Data is organized by tracks on the disk. When writing over existing data, the head is roughly positioned over the previous track, but almost never exactly over that track. Each write operation may have a bit of "lateral jitter". Hence, part of the previous data could possibly still be readable "on the side".
Multiple writes with various patterns aim at counterbalancing these two effects.
Modern hard disks achieve a very high data density. It makes sense that the higher data density is, the harder it becomes to recover traces of old overwritten data. It is plausible that recovering overwritten data is no longer possible with today's technology. At least, nobody is currently positively advertising such a service (but this does not mean that it cannot be done...).
Note that when a disk detects a damaged sector (checksum failure upon reading), the next write operation over that sector will be silently remapped to a spare sector.
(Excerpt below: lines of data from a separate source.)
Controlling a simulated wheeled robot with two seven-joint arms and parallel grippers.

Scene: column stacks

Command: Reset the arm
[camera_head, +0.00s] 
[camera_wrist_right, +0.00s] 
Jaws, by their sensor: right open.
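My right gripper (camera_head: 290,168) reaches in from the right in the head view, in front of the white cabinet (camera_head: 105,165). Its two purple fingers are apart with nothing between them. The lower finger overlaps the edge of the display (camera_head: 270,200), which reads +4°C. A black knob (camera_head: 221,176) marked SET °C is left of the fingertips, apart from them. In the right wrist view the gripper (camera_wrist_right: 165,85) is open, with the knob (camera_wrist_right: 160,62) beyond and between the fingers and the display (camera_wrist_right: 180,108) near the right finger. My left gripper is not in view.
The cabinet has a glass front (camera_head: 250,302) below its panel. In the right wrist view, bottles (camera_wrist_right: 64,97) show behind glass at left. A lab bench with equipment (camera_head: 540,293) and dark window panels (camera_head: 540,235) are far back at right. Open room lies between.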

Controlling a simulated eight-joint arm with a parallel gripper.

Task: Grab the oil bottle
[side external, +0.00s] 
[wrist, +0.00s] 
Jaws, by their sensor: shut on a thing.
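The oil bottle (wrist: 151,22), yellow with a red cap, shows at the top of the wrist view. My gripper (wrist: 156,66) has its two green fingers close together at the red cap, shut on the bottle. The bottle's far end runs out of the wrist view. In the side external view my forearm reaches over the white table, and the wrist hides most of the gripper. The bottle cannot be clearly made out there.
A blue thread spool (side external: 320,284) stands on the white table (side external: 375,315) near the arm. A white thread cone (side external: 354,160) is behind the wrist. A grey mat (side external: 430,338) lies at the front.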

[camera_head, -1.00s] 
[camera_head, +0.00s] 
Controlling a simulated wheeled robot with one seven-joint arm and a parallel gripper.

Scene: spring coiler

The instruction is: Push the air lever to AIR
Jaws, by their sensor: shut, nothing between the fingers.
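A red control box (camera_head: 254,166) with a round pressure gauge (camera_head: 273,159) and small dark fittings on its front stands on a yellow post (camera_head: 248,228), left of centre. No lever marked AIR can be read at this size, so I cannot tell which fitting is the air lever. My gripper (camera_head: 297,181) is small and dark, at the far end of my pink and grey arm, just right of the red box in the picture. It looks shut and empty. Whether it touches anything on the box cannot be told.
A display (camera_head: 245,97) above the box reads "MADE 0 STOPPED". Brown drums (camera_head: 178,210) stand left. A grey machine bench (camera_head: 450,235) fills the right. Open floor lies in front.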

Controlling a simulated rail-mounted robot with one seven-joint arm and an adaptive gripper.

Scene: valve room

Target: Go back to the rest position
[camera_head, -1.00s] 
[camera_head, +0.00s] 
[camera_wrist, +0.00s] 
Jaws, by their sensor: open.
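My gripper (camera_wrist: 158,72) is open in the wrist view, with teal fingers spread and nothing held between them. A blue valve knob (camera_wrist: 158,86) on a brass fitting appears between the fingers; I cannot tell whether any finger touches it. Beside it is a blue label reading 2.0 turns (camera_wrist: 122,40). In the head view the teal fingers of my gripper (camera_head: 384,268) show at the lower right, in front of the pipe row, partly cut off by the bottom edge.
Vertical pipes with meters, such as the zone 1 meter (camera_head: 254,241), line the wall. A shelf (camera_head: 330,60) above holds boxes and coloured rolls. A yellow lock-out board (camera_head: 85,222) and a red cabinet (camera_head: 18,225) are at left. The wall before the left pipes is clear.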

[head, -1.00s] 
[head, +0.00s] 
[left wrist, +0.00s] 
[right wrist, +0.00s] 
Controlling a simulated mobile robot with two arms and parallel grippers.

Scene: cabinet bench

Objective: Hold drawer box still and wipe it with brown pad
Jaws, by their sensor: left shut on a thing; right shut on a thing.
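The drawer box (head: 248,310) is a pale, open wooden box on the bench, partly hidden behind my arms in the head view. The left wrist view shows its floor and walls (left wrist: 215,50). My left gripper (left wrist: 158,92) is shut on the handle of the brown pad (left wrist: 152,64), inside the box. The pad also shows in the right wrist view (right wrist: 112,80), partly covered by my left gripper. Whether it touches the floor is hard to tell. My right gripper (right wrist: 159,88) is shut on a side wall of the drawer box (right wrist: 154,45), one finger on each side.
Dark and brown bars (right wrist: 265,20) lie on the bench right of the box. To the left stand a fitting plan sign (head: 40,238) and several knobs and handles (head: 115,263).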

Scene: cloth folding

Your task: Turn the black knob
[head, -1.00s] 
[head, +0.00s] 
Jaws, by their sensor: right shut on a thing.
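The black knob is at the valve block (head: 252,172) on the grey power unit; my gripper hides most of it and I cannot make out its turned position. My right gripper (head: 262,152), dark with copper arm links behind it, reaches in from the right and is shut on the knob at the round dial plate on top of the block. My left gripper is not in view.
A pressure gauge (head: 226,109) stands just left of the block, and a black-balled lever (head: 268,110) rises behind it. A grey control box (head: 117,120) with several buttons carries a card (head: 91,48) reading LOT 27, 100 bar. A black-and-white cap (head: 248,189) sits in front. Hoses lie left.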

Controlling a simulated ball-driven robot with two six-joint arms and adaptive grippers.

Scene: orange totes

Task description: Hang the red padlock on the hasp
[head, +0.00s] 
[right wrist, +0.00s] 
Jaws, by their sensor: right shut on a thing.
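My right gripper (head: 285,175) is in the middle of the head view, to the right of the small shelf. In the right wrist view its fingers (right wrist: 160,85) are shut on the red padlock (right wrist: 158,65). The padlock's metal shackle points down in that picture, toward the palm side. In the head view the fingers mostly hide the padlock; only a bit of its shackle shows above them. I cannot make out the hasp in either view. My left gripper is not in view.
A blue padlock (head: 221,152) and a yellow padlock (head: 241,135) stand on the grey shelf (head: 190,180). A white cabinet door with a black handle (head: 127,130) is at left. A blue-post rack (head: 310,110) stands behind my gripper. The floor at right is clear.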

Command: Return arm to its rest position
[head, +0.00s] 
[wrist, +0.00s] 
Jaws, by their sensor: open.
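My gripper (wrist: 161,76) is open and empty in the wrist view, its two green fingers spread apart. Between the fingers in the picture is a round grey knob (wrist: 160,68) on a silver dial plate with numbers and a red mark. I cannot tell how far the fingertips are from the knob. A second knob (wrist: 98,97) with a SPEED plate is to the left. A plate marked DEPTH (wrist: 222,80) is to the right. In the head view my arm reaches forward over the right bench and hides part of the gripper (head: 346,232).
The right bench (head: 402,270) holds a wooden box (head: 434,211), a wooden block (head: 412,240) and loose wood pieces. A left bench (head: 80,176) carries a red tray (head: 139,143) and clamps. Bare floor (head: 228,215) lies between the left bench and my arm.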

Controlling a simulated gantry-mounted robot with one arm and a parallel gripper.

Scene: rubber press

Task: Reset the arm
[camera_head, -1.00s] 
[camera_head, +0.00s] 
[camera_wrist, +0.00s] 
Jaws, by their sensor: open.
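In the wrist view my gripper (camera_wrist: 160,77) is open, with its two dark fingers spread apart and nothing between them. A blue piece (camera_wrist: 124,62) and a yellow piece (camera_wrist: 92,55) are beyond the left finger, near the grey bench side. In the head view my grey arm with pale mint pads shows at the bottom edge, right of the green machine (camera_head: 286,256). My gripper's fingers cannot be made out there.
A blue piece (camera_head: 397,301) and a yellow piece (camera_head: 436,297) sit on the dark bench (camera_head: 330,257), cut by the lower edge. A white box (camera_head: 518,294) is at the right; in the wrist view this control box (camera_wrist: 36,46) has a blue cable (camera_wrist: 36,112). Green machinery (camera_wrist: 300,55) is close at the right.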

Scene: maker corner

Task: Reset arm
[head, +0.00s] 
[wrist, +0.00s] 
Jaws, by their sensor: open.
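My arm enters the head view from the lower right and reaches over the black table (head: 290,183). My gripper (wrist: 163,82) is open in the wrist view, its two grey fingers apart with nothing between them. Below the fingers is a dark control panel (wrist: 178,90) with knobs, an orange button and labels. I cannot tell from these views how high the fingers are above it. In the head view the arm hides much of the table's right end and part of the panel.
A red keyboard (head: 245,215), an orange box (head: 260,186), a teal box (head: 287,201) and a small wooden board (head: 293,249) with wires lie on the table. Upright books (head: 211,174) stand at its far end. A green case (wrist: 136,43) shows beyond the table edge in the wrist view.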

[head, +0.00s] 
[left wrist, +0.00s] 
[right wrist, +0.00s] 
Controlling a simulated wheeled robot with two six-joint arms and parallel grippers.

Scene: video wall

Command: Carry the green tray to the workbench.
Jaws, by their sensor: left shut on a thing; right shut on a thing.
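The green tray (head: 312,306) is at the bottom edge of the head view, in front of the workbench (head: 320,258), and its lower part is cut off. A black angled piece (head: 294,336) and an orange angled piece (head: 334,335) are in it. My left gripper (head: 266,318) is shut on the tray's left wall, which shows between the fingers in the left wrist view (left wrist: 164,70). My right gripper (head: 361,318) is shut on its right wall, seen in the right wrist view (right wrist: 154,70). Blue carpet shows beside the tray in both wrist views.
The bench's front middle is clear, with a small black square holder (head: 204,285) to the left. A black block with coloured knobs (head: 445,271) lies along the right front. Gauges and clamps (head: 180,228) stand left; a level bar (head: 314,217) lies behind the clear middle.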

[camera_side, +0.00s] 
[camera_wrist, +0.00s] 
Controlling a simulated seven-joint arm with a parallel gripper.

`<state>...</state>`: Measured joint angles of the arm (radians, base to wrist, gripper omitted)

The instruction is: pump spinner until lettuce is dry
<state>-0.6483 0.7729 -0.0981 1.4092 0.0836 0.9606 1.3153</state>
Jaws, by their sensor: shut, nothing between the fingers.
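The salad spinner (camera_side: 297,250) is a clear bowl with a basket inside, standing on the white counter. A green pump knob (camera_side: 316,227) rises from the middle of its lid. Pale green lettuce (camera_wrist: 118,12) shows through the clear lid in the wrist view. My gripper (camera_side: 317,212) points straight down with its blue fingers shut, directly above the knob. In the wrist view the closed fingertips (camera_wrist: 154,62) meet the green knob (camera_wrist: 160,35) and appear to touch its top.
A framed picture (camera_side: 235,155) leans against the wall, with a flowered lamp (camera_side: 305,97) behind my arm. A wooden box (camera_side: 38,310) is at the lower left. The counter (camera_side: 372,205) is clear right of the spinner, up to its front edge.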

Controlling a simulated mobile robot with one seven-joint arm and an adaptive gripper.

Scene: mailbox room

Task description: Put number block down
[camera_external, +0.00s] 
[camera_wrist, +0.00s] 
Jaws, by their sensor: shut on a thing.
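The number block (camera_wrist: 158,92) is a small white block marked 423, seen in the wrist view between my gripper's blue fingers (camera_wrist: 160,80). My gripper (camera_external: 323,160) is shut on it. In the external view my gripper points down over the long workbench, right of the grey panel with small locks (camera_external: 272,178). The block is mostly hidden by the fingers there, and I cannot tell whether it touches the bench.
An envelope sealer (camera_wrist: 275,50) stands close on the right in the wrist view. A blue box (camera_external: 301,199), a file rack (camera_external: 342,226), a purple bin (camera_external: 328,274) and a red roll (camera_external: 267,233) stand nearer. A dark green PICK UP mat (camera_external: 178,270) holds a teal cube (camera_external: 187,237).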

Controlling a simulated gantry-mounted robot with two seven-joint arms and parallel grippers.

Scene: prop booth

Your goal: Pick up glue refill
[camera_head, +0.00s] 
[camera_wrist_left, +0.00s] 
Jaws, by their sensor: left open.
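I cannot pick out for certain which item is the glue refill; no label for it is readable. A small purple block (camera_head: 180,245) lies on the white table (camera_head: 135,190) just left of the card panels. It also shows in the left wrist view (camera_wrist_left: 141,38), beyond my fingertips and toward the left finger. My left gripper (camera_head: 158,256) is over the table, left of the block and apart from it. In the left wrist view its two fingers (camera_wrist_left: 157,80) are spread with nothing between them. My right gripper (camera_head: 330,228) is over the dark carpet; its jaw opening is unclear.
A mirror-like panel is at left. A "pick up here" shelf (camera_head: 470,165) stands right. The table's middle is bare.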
This means that the damaged sector (which has at least on wrong bit, but not necessarily more then one) will remain untouched forever after that event, and no amount of rewriting can change that (the disk electronic board itself will refuse to use that sector ever again). If you want to be sure to erase data, it is much better to never let it reach the disk in the first place: use full-disk encryption.
The answers provided so far are informative but incomplete. Data are stored on a (magnetic) hard disk using Manchester coding, such that it's not whether the magnetic domain points up or down that encodes one or zero, it's the transitions between up and down that encode the bits.
Manchester coding usually starts with a little bit of nonsense data suitable for defining the 'rhythm' of the signal. It's possible to imagine that if your attempt to overwrite the data with all zeroes once wasn't exactly in phase with the timing under which the original data were stored, it'd still be super-easy to detect the original rhythm and edges, and reconstruct all of the data.